On n’ira pas jusqu’à dire que le Maroc est illisible pour tous - mais ses transformations actuelles interpellent jusqu’à la photographe-vidéaste : « J’ai redécouvert un pays que j’avais complètement oublié, qui avait complètement changé. Même les membres de ma famille, je ne les ai pas reconnus. Alors je me suis mise à tout filmer, à vouloir tout cristalliser. Ces images font corps avec mon histoire, celle de ma famille. En les regardant, on voit que ma grand-mère a vécu simplement, en lien avec la tradition.
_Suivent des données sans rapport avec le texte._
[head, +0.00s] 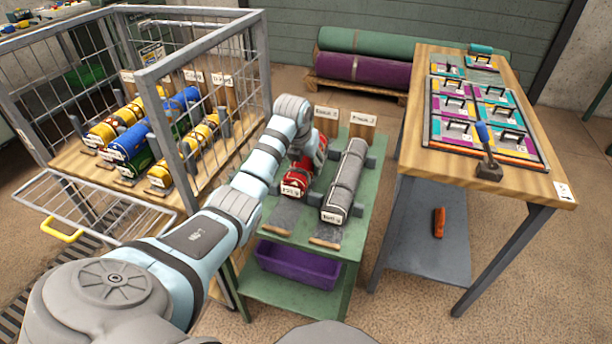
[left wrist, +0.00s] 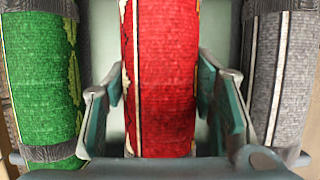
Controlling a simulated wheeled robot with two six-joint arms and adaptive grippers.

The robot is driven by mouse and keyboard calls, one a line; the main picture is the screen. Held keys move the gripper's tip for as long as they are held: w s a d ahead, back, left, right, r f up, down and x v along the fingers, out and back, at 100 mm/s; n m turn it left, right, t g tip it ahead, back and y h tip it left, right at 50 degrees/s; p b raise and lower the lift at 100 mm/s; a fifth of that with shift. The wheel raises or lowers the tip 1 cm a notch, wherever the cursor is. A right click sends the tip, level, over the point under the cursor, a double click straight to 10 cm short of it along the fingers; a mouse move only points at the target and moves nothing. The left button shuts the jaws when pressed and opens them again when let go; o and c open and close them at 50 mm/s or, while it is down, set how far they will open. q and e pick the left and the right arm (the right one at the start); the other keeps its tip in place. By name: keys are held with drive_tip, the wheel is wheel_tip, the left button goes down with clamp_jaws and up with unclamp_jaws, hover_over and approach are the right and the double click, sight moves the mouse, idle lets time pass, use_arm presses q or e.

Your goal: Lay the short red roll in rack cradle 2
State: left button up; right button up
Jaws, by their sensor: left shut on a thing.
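The short red roll (head: 294,184) is over the green table (head: 345,254), with a white label on its near end. My left gripper (head: 304,156) reaches down onto it and is shut on it. In the left wrist view the red roll (left wrist: 165,85) runs between the two fingers. Whether it rests on the table or hangs just above is unclear. A grey roll (head: 346,182) lies in dark supports to its right. Two wooden signs (head: 326,121) stand behind the rolls; their writing is too small to read surely. My right gripper is not in view.
A wire cage (head: 60,92) with several yellow, blue and green rolls stands at the left. A green roll (left wrist: 42,75) lies left of the red one in the left wrist view. A wooden table (head: 495,180) with coloured panels stands at the right. A purple bin (head: 298,264) sits below.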

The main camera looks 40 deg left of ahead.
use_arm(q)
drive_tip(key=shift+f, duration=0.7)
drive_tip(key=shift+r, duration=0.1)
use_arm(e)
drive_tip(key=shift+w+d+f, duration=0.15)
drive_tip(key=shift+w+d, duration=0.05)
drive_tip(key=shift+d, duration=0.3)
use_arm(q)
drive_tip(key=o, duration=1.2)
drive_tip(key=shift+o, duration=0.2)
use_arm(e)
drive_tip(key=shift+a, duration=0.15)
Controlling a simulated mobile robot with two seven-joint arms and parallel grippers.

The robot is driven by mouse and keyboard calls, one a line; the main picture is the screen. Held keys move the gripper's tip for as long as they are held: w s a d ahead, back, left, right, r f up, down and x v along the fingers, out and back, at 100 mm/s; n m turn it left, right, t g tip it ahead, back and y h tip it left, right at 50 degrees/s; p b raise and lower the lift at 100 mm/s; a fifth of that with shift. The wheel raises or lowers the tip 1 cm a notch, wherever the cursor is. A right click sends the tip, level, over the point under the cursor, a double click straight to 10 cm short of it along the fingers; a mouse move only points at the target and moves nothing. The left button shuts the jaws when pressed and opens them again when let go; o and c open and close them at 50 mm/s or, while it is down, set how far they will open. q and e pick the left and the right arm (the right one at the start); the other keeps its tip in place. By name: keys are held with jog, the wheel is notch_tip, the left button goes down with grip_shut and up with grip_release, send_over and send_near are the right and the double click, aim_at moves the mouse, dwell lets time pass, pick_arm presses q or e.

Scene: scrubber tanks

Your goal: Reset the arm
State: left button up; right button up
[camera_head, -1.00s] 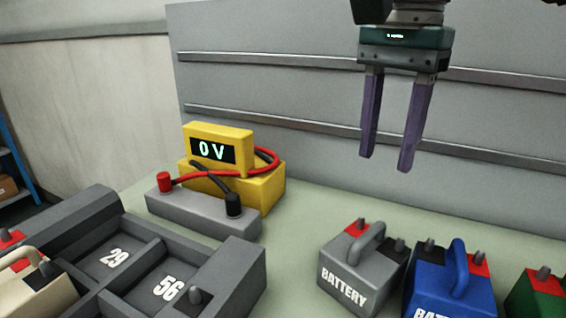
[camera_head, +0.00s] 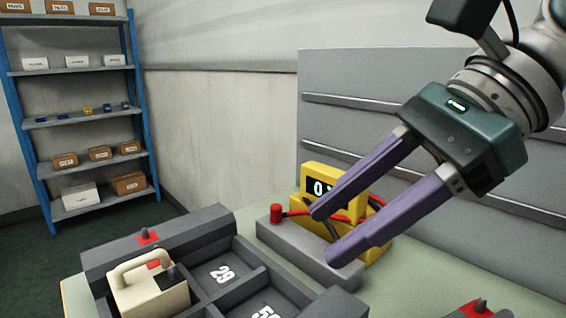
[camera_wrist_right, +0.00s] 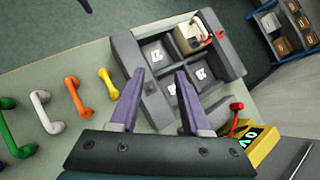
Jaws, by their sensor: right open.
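My right gripper (camera_head: 322,236) is open and empty, with its two purple fingers apart. In the head view it hangs in front of the yellow voltage meter (camera_head: 376,244) and hides part of its display. In the right wrist view the fingers (camera_wrist_right: 153,98) reach over the near edge of the grey compartment tray (camera_wrist_right: 128,60), apart from it. A cream battery (camera_head: 150,290) with a handle sits in one compartment of the tray, which also shows in the head view (camera_head: 100,262). My left gripper is not in view.
A grey terminal block (camera_head: 300,252) with a red post stands before the meter. In the wrist view, green, white, orange (camera_wrist_right: 76,97) and yellow handles lie left of the tray. A blue-framed shelf (camera_head: 75,121) with boxes stands at the back left.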

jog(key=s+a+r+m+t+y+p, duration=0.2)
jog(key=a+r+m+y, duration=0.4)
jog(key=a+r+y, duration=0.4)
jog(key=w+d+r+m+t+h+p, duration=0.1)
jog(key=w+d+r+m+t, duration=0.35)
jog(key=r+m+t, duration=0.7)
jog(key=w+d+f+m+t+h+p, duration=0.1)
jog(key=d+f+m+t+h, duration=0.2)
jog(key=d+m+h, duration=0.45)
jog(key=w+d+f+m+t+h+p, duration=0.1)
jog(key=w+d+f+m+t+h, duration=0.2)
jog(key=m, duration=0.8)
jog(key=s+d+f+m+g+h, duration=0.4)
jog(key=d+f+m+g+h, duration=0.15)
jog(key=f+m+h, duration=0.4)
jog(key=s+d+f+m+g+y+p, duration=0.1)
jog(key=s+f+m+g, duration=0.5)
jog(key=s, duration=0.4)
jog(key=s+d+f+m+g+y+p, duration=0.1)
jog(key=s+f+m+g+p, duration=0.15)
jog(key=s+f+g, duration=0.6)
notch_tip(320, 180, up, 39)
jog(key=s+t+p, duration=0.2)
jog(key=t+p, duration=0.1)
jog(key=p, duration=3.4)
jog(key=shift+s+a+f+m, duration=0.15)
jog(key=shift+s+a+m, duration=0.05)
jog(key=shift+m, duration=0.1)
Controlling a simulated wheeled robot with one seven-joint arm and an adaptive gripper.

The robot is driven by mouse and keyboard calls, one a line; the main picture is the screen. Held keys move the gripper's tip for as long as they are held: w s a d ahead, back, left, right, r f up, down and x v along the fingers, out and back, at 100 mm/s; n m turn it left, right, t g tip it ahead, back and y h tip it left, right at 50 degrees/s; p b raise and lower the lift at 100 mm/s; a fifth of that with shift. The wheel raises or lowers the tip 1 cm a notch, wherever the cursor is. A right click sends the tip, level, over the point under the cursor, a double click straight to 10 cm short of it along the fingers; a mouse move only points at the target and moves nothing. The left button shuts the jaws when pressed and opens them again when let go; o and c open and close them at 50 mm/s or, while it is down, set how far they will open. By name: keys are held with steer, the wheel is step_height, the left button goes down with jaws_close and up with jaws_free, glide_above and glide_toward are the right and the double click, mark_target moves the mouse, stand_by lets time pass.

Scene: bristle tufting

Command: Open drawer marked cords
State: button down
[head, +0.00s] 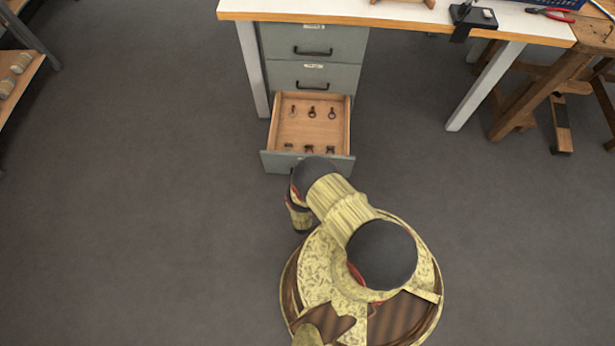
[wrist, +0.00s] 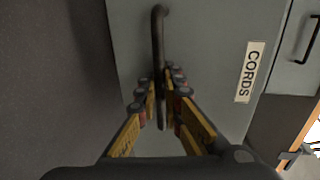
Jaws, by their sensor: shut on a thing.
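The drawer marked cords (wrist: 205,40) shows its grey front and its CORDS label (wrist: 250,72) in the wrist view. My gripper (wrist: 161,88) is shut on its dark bar handle (wrist: 158,25), with the fingers on both sides of the bar. In the head view the lowest drawer (head: 281,160) of the grey cabinet stands well open, and its wooden inside holds several small dark ring-like and clip-like pieces (head: 312,112). My arm covers part of that drawer's front edge, and my gripper and the handle are hidden there.
Two closed drawers (head: 285,75) with bar handles sit above the open one. The white-topped workbench (head: 400,14) stands over the cabinet, with its leg (head: 485,87) to the right. A wooden stand (head: 545,85) is at right and a shelf (head: 30,65) at upper left. Floor is clear on both sides.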

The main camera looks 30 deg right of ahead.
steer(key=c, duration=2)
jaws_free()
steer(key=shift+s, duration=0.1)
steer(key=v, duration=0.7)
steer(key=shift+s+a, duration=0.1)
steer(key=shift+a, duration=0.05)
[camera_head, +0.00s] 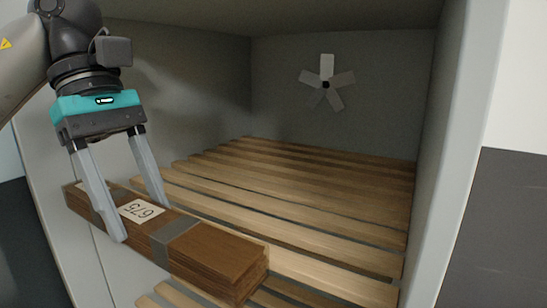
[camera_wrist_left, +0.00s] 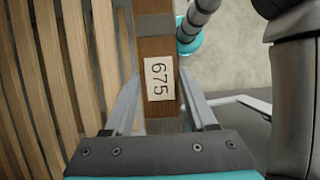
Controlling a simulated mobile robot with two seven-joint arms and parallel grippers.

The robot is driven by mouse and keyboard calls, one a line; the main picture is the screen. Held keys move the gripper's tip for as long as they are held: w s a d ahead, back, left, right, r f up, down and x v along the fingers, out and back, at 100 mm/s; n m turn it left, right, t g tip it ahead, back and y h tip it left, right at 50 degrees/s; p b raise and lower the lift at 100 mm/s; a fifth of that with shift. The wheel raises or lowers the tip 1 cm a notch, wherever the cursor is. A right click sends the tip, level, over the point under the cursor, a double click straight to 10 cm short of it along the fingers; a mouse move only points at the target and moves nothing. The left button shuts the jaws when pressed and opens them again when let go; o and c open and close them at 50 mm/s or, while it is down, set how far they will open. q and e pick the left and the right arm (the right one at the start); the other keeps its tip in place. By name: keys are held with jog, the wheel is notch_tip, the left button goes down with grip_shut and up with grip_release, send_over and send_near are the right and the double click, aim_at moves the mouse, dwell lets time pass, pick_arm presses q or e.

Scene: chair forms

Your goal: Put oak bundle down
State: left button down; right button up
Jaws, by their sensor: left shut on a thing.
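The oak bundle (camera_head: 200,252) is a long brown stack of wood strips with grey bands and a white label reading 675. My left gripper (camera_head: 140,222) is shut on it, one finger on each side near the label. The bundle slants from upper left to lower right over the front part of a slatted wooden shelf (camera_head: 300,190). I cannot tell whether its underside touches the slats. In the left wrist view the bundle (camera_wrist_left: 155,55) lies between the fingers (camera_wrist_left: 165,105), with slats to its left. My right gripper is not recognisable in either view.
The slatted shelf is inside a grey chamber with side walls (camera_head: 195,80) and a fan (camera_head: 326,84) on the back wall. The slats behind the bundle are bare. The chamber's right front edge (camera_head: 445,150) stands upright at the right.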

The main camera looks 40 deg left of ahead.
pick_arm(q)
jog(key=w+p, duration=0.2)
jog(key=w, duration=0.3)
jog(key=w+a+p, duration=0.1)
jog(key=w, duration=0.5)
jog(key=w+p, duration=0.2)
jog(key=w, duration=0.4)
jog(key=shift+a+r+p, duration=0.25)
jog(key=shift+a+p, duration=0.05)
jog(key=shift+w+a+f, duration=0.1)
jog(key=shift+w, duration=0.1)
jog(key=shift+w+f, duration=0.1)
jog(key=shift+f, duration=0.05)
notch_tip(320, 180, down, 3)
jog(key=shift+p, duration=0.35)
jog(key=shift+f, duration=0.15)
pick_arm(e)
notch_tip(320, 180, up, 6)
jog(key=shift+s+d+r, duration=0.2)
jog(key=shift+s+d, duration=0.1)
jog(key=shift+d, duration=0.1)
Ayant été élevée par ma grand-mère, ce lien a beaucoup compté pour moi, même si nous habitions en France et non dans le pays où elle est née et a grandi. » — Yasmina Benabderrahmane
-> Ne pensez pas qu’on adore diffuser des photos floues, mais ce sont des copies d’écran des installations proposées :-)
Dans la vallée du Bouregreg, à quelques kilomètres de Rabat, un nouveau centre culturel, théâtre et musée archéologique, chantier pharaonique du roi, semble une bête couchée, figure d’une modernité en cours qui ronge le paysage et change, peu à peu, la physionomie d’un pays ancestral. La Bête ne dort pas, elle gonfle, ronfle et s’installe, grossit de jour en jour et impose son architecture aux allures de carapace. Plus loin, sur les pentes désertiques, calleuses, pelées de l’Atlas sommeillent des villages pavés de temps mort, de traditions que l’on se passe de mains en mains, et où on peut encore entendre la voix adoucie du bouche à oreille et des contes qui rassemblent les familles le jour de l’Aïd.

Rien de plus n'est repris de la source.